DRtester error either with CausalForestDML or with pandas dataframes (or both?) ?
I am trying to use the DRtester from econML to understand whether there actually is heterogeneity in the CATE that I am estimating.
As I understand, the DRtester was built as an equivalent function to Athey's test_calibration in R. I followed the example in the notebook you provided (thanks a lot for that btw). While I am able to download and run the linked notebook example without any problems, I am unable to do the same with my own dataframes and/or model specifications.
I am running a CausalForest model with the following setup:
X_train = pandas dataframe of user features with 36 columns and ~ 200k rows
Y_train = outcome variable with 1 column and ~200k rows
T_train = binary treatment variable 1 column and ~ 200k rows.
And similarly I have 3 validation dataframes Xval, Yval and Tval which have the same column structure as the training data but fewer rows as they make-up 20% of the data while the training data is 80%.
If I run the DRtester:
- using the same DML model chosen as in the example notebook (meaning take the exactly same code from the example notebook just changing the input data to my dataframes rather than numpy arrays as in the example notebook), or
- try to use both my data and the CausalForestDML specification I am working with
I get the same error (detailed below) in both cases.
Could you please help me understand why? Or how could I fix it?
And thank you so much for all the improvements and additions you've been making - I greatly appreciate it!
I am estimating the following CausalForest model:
est = CausalForestDML(criterion='het',
n_estimators=200, #100
max_depth=5, #with 4 also the noise disappears
est.fit(Y_train, T_train, X=X_train, W=None)
Then I tried to use the following in the DRtester:
dml_tester = DRtester(
).fit_nuisance(Xval, Tval, Yval, X_test, T_test, Y_test)

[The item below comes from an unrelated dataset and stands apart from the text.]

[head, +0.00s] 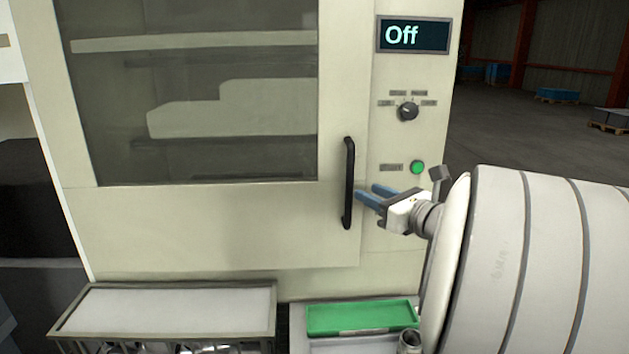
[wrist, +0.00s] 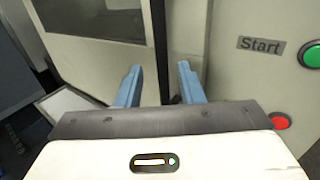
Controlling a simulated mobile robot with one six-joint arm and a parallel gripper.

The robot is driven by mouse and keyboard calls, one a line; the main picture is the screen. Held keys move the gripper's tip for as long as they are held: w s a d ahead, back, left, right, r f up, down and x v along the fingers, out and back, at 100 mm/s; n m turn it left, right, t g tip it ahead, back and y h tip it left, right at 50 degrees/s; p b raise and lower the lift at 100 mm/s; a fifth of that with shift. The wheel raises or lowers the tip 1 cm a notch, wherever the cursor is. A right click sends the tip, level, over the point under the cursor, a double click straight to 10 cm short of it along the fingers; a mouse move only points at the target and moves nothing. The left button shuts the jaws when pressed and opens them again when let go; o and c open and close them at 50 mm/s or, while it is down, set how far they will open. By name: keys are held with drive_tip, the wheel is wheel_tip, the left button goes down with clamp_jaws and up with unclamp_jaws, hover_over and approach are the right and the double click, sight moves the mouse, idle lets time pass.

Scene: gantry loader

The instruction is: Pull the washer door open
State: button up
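The washer door (head: 210,225) is cream with a large dark window, and it looks closed. Its black vertical handle (head: 349,183) is on the door's right side. My gripper (head: 368,194) is just right of the handle's lower half in the head view, with blue fingers pointing at the door. In the wrist view the fingers (wrist: 158,85) are apart, and the black handle (wrist: 160,50) shows between them, beyond the tips. My gripper is open and empty. I cannot tell whether a finger touches the handle.
The panel right of the door has an "Off" display (head: 413,35), a dial (head: 408,111) and a green button (head: 417,167). A red button (wrist: 280,122) shows in the wrist view. A grey-framed table (head: 62,318) and a green tray (head: 360,317) stand below the door.

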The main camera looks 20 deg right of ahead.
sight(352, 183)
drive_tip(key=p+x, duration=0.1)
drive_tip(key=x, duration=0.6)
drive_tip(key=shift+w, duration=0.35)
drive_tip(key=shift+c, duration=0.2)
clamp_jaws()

res_dml = dml_tester.evaluate_all(X_test, X)
This results in the following error:
This definitely seems to be a bug.
It seems we are indexing arrays in a way that is compatible with numpy but not compatible with pandas.
I think for now you may just have to convert your pandas dataframes to np arrays before passing to DRTester, via the .values
attribute. e.g. X_test.values
This works, thank you!!